- MATERIAL FOR THIS EXERCISE:

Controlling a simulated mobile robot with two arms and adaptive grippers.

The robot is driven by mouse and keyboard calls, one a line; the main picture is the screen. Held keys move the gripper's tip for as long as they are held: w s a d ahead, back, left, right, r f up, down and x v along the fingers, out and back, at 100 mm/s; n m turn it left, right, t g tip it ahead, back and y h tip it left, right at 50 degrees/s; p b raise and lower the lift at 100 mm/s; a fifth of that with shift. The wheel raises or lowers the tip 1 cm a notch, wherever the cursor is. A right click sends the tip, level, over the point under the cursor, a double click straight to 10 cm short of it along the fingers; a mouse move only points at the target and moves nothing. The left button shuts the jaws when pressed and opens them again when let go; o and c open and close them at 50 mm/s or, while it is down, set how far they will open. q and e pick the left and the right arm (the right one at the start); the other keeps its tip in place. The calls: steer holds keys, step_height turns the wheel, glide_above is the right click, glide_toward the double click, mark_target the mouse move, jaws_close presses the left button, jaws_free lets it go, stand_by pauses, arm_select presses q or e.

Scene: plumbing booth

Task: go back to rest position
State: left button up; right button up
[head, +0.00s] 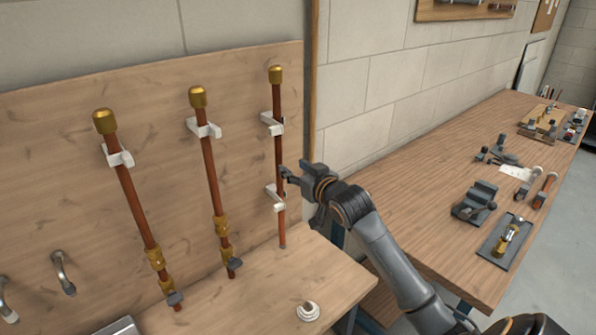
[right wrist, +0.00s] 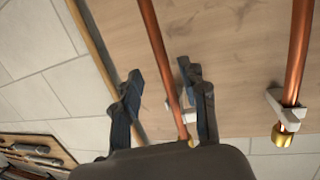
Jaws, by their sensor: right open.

* * *

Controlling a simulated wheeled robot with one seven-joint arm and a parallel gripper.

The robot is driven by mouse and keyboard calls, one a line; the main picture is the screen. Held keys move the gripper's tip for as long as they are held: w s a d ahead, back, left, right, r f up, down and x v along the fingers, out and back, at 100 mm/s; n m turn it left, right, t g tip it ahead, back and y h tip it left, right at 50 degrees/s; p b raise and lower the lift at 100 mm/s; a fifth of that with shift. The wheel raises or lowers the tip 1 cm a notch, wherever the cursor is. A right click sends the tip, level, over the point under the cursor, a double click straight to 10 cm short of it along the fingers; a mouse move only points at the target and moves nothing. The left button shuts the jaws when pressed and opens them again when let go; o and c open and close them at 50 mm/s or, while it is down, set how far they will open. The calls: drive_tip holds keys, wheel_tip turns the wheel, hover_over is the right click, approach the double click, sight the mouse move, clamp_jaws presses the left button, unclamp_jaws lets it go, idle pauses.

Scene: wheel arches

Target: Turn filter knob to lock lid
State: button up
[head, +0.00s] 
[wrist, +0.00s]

- JOB: Exactly as written, quote the lines from the one that has "Scene: wheel arches" down to the one that has "[wrist, +0.00s]", and include both.

- TASK SOLUTION:
Scene: wheel arches

Target: Turn filter knob to lock lid
State: button up
[head, +0.00s] 
[wrist, +0.00s]

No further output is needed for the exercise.